§ **THE TASK**
Copy every line that contains the string "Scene" from the entries below.

↓

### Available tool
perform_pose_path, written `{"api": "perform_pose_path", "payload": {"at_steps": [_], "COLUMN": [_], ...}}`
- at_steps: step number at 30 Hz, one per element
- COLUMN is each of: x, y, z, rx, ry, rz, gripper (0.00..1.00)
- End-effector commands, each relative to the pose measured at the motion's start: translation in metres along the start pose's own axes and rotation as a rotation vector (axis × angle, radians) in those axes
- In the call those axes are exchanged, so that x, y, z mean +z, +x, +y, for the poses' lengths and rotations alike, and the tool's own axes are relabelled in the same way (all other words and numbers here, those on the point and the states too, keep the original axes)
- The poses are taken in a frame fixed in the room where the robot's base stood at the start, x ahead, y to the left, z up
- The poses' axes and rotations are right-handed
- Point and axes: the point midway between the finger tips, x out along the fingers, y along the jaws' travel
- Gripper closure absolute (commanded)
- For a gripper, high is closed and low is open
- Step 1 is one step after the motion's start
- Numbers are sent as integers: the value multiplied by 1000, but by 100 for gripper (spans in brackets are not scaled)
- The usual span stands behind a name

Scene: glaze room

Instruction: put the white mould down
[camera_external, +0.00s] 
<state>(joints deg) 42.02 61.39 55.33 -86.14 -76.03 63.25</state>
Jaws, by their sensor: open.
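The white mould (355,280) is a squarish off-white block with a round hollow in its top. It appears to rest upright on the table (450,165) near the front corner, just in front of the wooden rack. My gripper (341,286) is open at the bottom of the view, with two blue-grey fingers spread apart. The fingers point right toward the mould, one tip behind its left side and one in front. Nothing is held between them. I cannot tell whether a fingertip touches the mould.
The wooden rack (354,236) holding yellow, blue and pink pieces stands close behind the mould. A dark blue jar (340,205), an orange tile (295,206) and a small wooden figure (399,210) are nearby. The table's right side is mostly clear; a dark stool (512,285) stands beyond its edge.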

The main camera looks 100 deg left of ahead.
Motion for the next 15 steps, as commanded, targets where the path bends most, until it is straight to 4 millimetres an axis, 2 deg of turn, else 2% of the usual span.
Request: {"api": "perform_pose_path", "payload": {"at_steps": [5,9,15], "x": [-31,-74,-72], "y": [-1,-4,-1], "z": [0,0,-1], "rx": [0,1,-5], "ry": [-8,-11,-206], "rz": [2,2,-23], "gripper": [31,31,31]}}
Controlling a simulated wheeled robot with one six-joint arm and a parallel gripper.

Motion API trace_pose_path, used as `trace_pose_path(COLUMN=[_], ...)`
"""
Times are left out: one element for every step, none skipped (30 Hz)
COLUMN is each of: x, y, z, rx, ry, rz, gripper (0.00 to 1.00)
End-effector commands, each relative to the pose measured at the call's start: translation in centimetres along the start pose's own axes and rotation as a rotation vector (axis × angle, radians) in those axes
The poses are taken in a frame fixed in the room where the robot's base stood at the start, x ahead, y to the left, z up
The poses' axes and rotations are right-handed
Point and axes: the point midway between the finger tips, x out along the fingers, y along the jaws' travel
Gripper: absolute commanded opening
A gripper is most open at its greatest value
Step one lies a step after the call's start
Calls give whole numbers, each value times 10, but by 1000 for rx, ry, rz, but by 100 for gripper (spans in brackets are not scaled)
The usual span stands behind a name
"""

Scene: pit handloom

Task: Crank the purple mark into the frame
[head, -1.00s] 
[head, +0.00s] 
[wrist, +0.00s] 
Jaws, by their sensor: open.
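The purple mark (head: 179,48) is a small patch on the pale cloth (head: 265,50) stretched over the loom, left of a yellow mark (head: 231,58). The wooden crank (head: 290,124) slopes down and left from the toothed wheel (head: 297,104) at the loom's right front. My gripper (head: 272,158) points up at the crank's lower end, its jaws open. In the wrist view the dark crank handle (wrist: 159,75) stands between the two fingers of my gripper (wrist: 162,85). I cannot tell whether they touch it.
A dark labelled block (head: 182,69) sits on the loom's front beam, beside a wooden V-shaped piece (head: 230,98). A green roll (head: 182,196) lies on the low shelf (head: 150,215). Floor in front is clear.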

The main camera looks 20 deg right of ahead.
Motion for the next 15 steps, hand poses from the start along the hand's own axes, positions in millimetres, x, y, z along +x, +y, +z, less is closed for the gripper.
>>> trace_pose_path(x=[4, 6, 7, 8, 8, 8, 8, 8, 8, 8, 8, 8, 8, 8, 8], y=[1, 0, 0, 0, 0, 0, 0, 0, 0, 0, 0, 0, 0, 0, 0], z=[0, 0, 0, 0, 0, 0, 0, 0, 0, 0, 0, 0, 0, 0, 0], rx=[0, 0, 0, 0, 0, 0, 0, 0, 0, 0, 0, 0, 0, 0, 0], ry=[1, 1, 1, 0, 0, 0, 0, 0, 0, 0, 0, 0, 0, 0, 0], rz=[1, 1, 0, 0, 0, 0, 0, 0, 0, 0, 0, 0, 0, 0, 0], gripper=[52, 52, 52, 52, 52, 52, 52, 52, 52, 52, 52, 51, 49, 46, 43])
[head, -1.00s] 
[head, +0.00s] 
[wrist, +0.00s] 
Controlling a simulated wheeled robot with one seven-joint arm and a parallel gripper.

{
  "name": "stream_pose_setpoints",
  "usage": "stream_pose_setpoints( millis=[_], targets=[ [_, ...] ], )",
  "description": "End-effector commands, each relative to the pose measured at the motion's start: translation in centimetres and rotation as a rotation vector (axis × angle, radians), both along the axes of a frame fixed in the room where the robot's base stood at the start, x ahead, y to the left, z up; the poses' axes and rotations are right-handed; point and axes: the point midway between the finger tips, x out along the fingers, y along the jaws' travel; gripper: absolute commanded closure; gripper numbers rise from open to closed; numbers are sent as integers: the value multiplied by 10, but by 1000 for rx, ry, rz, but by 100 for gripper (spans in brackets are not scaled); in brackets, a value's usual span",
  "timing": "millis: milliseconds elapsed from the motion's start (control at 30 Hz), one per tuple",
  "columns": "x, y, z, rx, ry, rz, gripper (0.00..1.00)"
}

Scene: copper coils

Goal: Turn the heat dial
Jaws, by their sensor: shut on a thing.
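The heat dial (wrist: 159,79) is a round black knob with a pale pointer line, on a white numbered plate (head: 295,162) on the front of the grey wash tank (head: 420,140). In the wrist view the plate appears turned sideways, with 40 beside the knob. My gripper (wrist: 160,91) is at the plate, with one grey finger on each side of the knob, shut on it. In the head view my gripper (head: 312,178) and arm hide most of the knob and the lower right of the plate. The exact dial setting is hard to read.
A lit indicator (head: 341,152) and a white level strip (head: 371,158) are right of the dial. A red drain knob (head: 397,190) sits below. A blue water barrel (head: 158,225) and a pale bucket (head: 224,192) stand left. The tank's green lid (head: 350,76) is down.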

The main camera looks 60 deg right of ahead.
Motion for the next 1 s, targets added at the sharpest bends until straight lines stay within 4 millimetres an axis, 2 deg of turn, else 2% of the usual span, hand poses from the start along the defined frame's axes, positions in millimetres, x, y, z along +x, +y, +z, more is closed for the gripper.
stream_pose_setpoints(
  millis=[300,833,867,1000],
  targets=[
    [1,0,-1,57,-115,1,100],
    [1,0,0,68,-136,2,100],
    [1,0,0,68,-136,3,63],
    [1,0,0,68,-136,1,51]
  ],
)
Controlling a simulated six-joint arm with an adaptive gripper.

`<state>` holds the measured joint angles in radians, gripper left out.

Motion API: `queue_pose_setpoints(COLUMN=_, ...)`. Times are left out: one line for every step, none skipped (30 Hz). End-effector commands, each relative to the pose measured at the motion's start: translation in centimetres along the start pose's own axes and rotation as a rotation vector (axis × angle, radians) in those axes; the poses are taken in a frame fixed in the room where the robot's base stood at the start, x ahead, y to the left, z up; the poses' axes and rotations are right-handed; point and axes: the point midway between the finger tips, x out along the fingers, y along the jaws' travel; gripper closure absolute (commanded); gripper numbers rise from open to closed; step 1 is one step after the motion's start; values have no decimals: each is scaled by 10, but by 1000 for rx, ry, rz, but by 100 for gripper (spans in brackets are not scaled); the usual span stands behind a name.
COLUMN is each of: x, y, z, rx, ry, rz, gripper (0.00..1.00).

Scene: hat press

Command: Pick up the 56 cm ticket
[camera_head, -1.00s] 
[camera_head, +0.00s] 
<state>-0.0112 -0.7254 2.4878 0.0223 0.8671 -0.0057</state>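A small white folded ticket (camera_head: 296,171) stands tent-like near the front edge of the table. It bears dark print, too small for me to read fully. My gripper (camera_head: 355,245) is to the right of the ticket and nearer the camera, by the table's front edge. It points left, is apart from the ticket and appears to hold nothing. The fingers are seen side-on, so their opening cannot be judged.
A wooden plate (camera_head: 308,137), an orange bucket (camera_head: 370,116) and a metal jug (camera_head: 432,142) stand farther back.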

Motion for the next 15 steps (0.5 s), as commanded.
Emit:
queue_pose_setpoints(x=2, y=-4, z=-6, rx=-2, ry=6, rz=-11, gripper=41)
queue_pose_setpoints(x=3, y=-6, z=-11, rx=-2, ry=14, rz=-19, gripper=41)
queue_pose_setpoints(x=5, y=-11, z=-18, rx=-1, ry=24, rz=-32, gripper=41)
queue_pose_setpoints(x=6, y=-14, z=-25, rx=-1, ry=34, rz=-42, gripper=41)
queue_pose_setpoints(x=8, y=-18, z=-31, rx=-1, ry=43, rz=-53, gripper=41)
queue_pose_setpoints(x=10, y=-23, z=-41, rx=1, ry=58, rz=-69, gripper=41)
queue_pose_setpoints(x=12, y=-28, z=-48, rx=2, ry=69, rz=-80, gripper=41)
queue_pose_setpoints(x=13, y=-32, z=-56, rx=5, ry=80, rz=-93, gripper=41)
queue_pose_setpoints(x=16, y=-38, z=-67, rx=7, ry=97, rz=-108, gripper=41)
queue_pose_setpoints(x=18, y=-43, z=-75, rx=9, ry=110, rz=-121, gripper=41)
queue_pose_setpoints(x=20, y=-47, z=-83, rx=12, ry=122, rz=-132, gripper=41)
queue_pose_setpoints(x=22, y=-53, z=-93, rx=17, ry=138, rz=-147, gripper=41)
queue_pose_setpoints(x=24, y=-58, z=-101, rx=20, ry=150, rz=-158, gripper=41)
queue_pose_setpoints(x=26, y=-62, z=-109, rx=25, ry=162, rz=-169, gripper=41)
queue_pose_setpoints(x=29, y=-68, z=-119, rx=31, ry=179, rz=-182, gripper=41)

↑

§ **TASK SOLUTION**
Scene: glaze room
Scene: pit handloom
Scene: copper coils
Scene: hat press

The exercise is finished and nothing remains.